> THE EXERCISE: Give every line from the entries that contains "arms".

-- begin INFORMATION GIVEN --

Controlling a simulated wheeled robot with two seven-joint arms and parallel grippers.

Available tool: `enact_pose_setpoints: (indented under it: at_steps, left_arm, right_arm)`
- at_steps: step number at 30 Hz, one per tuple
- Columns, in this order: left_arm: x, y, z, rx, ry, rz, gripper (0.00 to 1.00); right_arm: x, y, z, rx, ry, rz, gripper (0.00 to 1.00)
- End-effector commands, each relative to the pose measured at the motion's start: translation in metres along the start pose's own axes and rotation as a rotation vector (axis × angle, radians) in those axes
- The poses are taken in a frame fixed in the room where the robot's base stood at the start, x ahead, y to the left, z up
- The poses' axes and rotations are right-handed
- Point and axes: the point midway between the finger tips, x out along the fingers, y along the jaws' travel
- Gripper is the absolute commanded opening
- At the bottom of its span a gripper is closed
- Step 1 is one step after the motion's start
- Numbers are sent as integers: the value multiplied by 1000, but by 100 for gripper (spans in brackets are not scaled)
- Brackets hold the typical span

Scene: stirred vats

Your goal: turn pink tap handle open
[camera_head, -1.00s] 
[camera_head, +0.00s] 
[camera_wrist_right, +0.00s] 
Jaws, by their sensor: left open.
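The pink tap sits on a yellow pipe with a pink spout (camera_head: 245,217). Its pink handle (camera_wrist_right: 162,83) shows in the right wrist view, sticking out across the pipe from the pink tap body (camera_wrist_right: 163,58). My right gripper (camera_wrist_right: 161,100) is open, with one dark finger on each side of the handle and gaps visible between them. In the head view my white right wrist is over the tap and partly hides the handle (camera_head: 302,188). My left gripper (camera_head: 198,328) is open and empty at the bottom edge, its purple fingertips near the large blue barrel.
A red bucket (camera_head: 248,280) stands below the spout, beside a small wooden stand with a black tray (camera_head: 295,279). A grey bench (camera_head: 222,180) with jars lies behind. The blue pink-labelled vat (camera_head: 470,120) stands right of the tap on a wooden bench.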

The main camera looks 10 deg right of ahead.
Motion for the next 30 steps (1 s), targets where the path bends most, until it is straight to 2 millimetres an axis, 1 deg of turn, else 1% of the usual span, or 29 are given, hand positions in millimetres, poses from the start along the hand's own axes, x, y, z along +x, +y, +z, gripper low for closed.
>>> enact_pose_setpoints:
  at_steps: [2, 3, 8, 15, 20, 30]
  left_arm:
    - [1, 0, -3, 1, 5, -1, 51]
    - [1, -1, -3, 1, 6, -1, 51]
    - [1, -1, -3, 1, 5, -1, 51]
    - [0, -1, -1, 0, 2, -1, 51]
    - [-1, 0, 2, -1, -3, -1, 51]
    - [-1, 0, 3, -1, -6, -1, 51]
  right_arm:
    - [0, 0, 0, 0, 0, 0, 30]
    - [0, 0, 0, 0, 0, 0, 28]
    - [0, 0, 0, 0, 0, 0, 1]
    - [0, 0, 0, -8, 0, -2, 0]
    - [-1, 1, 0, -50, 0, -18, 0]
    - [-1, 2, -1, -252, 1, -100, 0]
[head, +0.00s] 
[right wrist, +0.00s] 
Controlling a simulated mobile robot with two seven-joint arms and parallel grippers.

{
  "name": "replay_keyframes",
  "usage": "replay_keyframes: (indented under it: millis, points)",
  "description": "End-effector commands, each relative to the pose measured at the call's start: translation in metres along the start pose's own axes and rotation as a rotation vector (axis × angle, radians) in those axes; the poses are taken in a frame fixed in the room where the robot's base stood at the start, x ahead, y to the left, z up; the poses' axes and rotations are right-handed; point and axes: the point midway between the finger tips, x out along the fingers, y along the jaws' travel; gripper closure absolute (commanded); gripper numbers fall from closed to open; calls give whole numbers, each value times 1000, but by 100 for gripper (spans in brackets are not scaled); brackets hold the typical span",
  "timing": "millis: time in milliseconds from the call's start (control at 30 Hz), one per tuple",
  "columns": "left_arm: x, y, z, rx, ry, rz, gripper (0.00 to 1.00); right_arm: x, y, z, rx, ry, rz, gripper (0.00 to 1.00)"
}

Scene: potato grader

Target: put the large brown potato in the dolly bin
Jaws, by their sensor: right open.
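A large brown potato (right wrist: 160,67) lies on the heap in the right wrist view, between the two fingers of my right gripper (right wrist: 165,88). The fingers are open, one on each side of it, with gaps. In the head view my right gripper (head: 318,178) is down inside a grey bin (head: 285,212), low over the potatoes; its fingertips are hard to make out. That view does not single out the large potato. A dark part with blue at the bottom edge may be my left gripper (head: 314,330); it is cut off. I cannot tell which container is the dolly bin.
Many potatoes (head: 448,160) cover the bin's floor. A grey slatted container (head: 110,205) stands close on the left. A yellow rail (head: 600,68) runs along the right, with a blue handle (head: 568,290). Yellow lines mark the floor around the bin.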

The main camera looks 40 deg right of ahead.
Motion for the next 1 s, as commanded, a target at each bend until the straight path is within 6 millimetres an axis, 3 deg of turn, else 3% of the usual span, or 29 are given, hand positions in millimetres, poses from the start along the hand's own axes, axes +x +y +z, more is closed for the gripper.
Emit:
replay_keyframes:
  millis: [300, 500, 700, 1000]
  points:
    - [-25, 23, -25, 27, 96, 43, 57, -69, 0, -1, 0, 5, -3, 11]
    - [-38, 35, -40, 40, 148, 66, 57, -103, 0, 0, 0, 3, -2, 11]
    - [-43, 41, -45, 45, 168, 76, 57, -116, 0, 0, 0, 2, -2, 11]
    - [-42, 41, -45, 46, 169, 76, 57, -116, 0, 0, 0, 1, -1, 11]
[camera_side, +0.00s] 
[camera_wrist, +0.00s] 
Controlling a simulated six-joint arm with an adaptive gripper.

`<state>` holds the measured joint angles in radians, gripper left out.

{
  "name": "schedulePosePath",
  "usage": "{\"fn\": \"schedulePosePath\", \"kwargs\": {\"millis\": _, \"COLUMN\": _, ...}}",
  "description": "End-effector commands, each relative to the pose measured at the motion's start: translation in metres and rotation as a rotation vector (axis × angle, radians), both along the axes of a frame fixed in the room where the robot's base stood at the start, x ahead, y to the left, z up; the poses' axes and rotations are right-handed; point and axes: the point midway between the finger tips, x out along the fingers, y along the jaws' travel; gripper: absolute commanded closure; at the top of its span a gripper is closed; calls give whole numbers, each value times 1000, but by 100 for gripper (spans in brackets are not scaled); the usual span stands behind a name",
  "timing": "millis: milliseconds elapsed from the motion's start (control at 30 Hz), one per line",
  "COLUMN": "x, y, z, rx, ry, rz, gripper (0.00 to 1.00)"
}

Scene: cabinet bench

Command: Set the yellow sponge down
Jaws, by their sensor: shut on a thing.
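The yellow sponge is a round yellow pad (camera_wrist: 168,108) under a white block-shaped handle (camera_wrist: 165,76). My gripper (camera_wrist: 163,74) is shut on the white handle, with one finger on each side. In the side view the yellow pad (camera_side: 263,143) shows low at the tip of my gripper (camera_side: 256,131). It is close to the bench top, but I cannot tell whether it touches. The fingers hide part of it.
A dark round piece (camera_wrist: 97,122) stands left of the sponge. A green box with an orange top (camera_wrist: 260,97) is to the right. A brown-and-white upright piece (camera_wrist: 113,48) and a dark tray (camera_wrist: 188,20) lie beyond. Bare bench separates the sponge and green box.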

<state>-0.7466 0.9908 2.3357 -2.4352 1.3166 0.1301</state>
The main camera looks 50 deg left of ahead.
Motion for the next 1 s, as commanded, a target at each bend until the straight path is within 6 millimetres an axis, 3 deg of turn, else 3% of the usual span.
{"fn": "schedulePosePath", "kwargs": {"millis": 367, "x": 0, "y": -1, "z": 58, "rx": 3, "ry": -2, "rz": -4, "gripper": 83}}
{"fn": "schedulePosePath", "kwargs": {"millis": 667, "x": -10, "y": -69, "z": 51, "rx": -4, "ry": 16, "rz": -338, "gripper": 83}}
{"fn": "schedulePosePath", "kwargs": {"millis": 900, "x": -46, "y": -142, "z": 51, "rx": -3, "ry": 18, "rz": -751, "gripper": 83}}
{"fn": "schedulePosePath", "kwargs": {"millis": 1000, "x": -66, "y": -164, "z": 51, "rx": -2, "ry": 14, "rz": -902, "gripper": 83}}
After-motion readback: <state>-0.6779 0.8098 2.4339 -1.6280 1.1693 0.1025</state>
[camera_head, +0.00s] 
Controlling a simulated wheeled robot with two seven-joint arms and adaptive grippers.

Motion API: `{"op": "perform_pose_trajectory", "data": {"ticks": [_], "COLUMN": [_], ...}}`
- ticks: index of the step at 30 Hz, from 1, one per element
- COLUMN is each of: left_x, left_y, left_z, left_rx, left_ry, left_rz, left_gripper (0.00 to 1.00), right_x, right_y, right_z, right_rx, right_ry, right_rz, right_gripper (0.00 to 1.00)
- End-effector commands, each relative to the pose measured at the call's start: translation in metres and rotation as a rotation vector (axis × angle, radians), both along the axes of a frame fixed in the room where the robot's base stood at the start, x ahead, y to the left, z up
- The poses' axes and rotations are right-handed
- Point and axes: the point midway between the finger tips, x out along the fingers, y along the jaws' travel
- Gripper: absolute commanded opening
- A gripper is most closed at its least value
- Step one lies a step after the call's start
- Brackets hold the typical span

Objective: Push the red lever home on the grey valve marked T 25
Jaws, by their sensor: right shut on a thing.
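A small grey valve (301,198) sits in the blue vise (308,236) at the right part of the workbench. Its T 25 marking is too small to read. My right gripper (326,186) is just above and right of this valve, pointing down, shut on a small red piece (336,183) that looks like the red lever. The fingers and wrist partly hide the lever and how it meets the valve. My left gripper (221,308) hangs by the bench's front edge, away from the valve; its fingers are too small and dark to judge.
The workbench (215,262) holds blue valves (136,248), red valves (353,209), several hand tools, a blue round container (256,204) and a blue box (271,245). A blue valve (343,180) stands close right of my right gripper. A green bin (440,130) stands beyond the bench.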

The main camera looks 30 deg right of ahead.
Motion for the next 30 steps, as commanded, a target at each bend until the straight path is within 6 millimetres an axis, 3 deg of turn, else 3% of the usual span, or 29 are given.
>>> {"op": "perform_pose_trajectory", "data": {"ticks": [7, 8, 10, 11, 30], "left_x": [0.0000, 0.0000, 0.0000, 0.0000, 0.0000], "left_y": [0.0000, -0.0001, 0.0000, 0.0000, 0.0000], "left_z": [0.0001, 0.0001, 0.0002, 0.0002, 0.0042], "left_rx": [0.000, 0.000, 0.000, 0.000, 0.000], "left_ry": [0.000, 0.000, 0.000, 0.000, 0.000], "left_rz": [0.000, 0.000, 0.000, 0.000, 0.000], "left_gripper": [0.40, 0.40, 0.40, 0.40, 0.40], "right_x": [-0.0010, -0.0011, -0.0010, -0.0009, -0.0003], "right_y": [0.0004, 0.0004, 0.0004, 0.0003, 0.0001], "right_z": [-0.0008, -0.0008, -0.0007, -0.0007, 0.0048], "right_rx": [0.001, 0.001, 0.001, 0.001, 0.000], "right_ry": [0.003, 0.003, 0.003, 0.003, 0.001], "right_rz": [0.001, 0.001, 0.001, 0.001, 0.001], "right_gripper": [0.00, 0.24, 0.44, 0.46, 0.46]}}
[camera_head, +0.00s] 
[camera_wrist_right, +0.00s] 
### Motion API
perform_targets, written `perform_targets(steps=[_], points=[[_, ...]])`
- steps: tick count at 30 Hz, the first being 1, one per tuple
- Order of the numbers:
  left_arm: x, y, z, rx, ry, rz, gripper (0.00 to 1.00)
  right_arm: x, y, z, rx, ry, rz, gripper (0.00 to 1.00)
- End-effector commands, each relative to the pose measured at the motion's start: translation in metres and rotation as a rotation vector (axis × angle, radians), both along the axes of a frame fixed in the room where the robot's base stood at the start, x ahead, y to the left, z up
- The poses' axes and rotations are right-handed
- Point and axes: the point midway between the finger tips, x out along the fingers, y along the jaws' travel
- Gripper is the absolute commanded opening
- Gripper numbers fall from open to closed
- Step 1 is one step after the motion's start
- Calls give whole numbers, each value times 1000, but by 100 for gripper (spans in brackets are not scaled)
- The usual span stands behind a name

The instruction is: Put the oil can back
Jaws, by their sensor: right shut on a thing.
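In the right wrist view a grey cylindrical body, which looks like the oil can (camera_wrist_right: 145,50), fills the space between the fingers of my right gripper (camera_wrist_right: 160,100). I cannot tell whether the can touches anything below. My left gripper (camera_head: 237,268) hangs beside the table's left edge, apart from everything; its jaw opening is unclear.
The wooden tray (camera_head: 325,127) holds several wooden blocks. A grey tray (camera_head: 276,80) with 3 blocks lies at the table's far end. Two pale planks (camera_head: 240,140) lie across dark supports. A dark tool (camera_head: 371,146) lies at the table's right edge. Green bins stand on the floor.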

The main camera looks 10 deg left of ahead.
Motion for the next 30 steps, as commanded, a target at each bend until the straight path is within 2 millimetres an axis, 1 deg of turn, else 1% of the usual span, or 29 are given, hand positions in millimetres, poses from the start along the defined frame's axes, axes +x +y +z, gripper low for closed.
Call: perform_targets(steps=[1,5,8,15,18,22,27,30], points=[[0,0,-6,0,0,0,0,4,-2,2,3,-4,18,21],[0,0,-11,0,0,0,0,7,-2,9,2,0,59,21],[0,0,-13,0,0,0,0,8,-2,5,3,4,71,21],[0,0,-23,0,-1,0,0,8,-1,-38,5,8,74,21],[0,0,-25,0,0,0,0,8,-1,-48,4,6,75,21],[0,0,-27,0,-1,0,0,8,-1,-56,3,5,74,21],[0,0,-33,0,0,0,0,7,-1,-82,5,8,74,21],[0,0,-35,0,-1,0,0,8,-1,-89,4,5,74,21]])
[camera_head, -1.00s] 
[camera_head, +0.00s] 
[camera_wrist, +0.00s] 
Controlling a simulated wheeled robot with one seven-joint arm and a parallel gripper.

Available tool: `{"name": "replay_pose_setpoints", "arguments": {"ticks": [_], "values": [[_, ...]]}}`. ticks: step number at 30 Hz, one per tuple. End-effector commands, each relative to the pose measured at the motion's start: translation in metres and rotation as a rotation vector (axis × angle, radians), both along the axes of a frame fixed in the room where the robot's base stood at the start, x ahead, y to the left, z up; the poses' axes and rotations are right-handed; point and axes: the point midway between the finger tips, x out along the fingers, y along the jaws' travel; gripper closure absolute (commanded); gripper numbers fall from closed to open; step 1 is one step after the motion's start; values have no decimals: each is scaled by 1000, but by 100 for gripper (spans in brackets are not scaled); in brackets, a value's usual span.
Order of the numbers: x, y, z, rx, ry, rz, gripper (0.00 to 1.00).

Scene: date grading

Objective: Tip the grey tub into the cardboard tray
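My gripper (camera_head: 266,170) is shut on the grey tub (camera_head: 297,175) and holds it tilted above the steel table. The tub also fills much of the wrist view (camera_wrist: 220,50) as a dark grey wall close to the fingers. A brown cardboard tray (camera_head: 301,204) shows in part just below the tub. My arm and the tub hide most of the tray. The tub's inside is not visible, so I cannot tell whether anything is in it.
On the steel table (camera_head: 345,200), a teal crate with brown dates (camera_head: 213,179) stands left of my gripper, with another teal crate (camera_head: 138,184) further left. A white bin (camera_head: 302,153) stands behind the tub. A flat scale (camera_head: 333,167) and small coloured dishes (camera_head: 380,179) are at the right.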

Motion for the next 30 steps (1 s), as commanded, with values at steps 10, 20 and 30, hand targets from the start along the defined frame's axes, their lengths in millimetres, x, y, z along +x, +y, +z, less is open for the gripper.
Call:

-- end INFORMATION GIVEN --

> CORRECT OUTPUT:
Controlling a simulated wheeled robot with two seven-joint arms and parallel grippers.
Controlling a simulated mobile robot with two seven-joint arms and parallel grippers.
Controlling a simulated wheeled robot with two seven-joint arms and adaptive grippers.

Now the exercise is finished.